--- Start Supplied material ---

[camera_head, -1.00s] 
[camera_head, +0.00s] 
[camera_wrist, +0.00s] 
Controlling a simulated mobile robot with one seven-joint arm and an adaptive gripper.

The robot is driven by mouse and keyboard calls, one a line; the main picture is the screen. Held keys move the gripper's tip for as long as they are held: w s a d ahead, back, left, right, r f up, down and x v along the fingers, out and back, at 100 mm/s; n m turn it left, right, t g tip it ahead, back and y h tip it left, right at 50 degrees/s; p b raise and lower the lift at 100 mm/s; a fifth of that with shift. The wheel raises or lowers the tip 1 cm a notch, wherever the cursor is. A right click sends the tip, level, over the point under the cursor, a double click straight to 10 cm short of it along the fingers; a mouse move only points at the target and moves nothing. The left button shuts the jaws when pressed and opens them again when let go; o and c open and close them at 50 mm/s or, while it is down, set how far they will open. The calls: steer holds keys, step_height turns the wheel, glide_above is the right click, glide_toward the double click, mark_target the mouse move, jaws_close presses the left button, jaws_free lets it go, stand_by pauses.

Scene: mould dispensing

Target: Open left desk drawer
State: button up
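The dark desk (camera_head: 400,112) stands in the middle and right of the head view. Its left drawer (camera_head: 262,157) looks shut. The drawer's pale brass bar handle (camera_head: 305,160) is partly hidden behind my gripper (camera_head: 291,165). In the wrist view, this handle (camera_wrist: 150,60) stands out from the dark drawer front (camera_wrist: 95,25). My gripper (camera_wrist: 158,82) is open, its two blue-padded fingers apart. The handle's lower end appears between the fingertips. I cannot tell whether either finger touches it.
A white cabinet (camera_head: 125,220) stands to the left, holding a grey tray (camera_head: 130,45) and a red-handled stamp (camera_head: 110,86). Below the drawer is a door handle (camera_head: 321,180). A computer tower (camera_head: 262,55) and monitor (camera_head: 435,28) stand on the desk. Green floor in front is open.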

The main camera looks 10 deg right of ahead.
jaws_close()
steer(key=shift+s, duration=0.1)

--- End Supplied material ---

Your task: Please print exactly, and only, the lines from the line with "[camera_wrist, +0.00s]" to the line with "Controlling a simulated", both included.

Solved problem:
[camera_wrist, +0.00s] 
Controlling a simulated mobile robot with one seven-joint arm and an adaptive gripper.

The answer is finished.